Over his nearly 40-year career, Burton has become a house style as much as an individual creator. Beetlejuice Beetlejuice exemplifies that transformation by revisiting the first film’s charmingly twisted sights, replete with the practical effects fans expect from early-period Burton. The sequel recalls almost every memorable moment from Beetlejuice, with several gags reproduced verbatim; Harry Belafonte musical cues and the depiction of the afterlife as a big DMV office are immediately familiar. Only occasionally does it demonstrate its predecessor’s imagination: We get a delightfully wicked Claymation sequence, French New Wave parodies that allow the actors to ham it up, and glimpses of the sprawling economy beyond the grave. The movie ends up as both a full embrace of Burton’s trademark aesthetic and a rumination on what it is to be hemmed in by one’s own success.
A surprise smash upon release, Beetlejuice—Burton’s second feature film, following 1985’s Pee-wee’s Big Adventure—established everything the director’s name now conjures in the popular imagination. All of his signature visual tics are present, from humorously macabre costuming to German-expressionist, handcrafted production design. The broad appeal lies in how these eccentric parts coalesce into an endearing whole.

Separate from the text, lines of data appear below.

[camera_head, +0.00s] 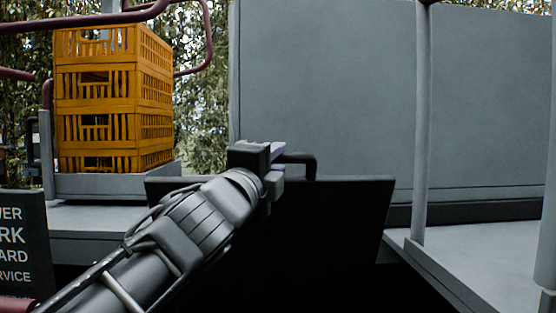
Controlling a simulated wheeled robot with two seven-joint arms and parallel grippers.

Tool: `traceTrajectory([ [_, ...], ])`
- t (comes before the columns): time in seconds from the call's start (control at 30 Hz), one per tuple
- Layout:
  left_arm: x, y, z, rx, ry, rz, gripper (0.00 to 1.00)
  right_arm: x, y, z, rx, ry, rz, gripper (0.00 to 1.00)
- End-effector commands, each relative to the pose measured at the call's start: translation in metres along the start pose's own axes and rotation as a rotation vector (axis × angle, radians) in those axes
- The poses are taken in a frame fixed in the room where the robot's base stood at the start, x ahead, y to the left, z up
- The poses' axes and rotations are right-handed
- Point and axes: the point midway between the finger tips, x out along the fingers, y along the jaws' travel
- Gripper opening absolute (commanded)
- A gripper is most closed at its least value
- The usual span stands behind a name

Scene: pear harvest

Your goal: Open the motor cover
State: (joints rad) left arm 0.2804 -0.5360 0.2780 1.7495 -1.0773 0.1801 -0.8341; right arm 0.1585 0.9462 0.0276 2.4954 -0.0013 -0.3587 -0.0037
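The motor cover (335,225) is a dark, flat panel in the lower middle of the head view, with a black handle (308,165) standing up from its top edge. My left arm comes in from the lower left and crosses in front of the cover. My left gripper (277,168) is at the left end of the handle, with its fingers closed around the bar; the contact itself is partly hidden. The arm hides the cover's lower left part. My right gripper is not in view.
A stack of orange crates (112,100) stands on a grey platform at the left. A large grey panel (330,90) fills the back. A grey post (422,130) and a pale deck (490,255) are at the right. A dark sign (20,245) is at the lower left.

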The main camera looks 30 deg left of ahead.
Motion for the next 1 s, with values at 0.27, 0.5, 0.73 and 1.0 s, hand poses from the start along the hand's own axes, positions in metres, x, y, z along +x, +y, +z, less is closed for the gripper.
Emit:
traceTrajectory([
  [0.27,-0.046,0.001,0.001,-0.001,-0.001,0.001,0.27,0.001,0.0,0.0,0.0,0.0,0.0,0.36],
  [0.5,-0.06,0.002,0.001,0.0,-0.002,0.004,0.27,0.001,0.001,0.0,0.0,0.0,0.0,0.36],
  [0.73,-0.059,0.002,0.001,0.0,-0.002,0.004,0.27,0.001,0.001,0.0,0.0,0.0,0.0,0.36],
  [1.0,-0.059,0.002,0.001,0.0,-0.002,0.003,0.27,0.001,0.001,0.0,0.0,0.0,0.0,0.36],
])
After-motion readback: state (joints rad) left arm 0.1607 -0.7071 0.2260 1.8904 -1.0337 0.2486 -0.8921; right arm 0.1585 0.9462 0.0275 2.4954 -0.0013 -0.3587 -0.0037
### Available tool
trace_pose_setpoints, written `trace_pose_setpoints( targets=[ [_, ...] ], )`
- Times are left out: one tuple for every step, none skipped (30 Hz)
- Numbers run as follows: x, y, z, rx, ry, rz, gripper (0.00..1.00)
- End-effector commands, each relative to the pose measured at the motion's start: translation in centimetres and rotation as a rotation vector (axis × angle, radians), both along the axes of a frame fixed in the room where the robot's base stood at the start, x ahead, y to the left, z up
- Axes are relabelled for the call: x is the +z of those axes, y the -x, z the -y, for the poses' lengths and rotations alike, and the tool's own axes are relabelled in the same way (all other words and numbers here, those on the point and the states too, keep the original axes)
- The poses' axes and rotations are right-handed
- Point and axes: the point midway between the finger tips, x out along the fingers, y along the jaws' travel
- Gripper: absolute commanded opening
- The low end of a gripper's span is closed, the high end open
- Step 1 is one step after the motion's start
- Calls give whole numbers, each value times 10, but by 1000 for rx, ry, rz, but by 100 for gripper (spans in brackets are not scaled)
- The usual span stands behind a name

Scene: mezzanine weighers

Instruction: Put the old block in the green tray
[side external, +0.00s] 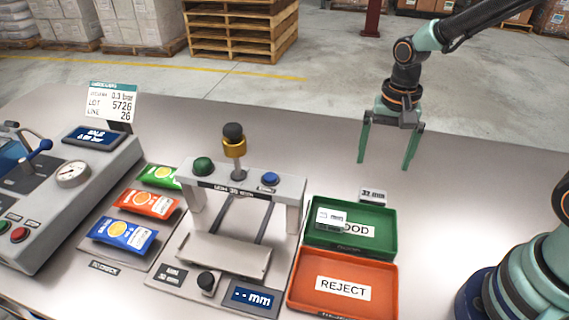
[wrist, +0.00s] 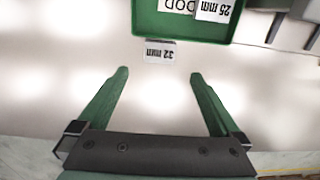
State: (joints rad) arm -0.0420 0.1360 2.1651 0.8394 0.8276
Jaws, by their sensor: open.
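Two small pale blocks are in view, and I cannot tell from their looks which is the old one. The block marked 32 mm (side external: 372,195) is on the table just outside the far edge of the green tray marked GOOD (side external: 384,244). In the wrist view the 32 mm block (wrist: 159,51) lies ahead of my fingertips, beside the tray rim (wrist: 180,36). The block marked 25 mm (wrist: 217,9) is inside the green tray, at its left in the side view (side external: 331,217). My gripper (side external: 384,165) is open and empty, above the table beyond the tray; it also shows in the wrist view (wrist: 159,74).
An orange REJECT tray (side external: 375,300) adjoins the green tray. A gauge stand (side external: 250,188) with a display reading "-- mm" (side external: 251,298) is to their left. Several coloured packets (side external: 146,203) and a grey console (side external: 70,200) lie farther left.

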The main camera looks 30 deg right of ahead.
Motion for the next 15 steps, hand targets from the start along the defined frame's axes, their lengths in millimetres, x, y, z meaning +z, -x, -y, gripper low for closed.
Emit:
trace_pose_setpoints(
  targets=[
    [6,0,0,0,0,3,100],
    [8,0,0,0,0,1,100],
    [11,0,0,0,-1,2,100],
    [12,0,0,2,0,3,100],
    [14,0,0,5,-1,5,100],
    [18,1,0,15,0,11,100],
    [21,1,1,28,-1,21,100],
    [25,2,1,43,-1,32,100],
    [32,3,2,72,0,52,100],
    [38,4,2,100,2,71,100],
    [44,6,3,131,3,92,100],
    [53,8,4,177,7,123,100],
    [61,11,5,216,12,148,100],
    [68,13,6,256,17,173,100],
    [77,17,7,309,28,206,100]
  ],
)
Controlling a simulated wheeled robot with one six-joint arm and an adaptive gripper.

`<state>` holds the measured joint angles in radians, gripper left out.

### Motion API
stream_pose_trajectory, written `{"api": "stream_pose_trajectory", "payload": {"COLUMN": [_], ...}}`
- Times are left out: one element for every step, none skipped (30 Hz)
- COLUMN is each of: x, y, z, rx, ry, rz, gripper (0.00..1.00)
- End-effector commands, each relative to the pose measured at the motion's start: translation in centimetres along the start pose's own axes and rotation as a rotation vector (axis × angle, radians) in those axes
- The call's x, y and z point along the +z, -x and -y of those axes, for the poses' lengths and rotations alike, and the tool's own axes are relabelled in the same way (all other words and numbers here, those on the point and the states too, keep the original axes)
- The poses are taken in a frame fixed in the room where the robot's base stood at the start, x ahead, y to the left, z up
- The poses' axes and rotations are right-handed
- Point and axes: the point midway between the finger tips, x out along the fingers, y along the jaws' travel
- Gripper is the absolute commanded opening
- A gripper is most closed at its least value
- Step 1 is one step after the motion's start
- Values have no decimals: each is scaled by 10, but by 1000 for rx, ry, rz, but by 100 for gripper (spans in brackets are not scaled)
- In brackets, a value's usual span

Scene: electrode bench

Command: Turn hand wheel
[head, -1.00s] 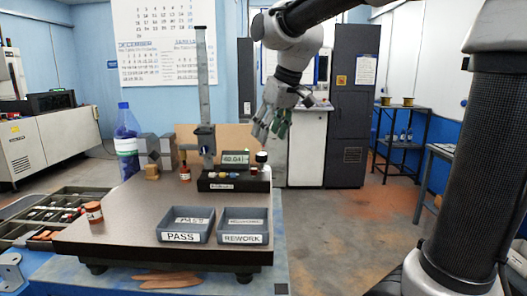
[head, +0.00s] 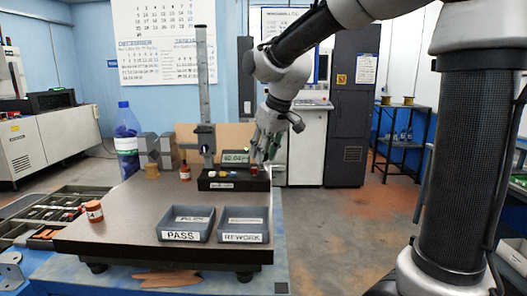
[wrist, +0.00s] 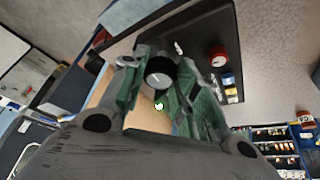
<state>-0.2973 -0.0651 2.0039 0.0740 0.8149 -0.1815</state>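A round knob with a pale face and dark rim (wrist: 159,73), which looks like the hand wheel, shows in the wrist view between my green fingers. My gripper (wrist: 157,84) is open, with a finger on either side of the knob; I cannot tell whether either touches it. In the head view my gripper (head: 263,152) points down at the right end of the black control box (head: 217,184), by the digital display (head: 235,157). My fingers hide the knob there. A red knob (wrist: 218,57) sits on the box in the wrist view.
A tall gauge column (head: 203,90) stands behind the box. The PASS tray (head: 182,236) and REWORK tray (head: 243,238) lie at the plate's front. A blue bottle (head: 127,140) and grey blocks (head: 157,150) stand at left. The plate's middle left is clear.

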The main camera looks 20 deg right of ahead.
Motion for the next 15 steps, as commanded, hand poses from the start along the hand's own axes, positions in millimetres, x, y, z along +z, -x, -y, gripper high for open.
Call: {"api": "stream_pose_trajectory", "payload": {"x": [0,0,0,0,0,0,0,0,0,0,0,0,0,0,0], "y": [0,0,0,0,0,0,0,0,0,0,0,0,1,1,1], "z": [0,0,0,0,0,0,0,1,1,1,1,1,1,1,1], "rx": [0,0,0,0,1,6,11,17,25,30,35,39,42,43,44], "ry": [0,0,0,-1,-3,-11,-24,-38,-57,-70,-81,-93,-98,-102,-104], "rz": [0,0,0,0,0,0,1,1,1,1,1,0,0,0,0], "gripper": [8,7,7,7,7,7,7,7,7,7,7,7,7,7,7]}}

Beetlejuice remains popular in large part because of the director’s stylistic consistency. Burton’s aesthetic is so distinct that it’s become marketable, both cinematically and for a bevy of tie-in products. His artistically unified canon—hopping from Beetlejuice and Edward Scissorhands to Sleepy Hollow, Corpse Bride, and beyond—has rendered each project an advertisement for the others. Should you like one because of Burton’s idiosyncrasies, you can expect to enjoy the others. (You may even want to buy a T-shirt at your local Hot Topic.) In other words, Burton’s brand is bigger than any single film, although Beetlejuice proved sellable in its own right, spawning a cartoon that sanded down the adult edges and a 2019 musical that briefly became part of a congressional scandal. In spite of Burton’s departures in the past decade from his creative hallmarks (which are more in step with his oeuvre than they appear), he’s still a singular force in Hollywood. There are few modern filmmakers with a flair so unique and merch-friendly that it’s taken on their own name: in his case, Burtonesque.
A deeply human theme ties together all of his zany grotesquerie: feeling isolated by your own individuality, longing for inclusion. Like Edward Scissorhands on his hilltop or Bruce Wayne in his manor, the Beetlejuice heroine Lydia Deetz (played by Winona Ryder) is an observer, holding herself at a remove with her photography and in denial about her discomfort with being excluded. She feels more kinship with the dead than with the living, especially once she learns that she can see ghosts. Supernatural complications aside, her struggle to fit in is resonant and recognizable.
The most satisfying parts of Beetlejuice Beetlejuice directly link back to, and further, this thread. Now an adult, Lydia (a returning Ryder) is haunted by her past and trapped in her goth-inflected outsider image, with a successful ghost-hunting show produced by a money-grubbing boyfriend (Justin Theroux) who exploits her fame and talents for wealth. Her daughter, Astrid (Jenna Ortega, the star of Wednesday, for which Burton directed several episodes), feels ostracized by her mother’s famously spooky history and art-brat upbringing; in a reverse of Beetlejuice’s teenage Lydia, Astrid desperately yearns for a normal life. The outcast’s acceptance has created another kind of loneliness, because it’s not a Burton film without some visceral melancholy.
When viewed from this angle, Beetlejuice Beetlejuice becomes a bookend with its predecessor. Beetlejuice forged the director’s cinematic calling card; the sequel steps back to examine the culture his body of work has formed, and where it has left him. Burton is no longer a Hollywood oddball; he’s an institution. This is perhaps an unexpected place for a filmmaker once fired by Disney for his morbid and whimsical style, but it’s one he occupies nonetheless. (Case in point: His 2010 reunion with Disney made more than $1 billion.) Each of his new works thus raises the question: Who is in the director’s chair this time? Burton the brand, who can coast on his aesthetic alone, or Burton the artist—a former outsider who’s still hopelessly interested in telling stories about them?
There is a contradiction here, and Beetlejuice Beetlejuice compellingly embodies that tension, its breezy performances and deftly delivered jokes sitting alongside the fuzzy nostalgia. The sequel is, in many ways, exactly what it looks like: a revival of a decades-old movie with plenty of cultural stock to cash in on, happy to play the hits. But it is also an artist’s reflection on his journey from ghastly pariah to mall-goth staple. Burton could’ve settled by taking audiences on another roller coaster through the land of the dead. Instead, he chooses to consider the living too.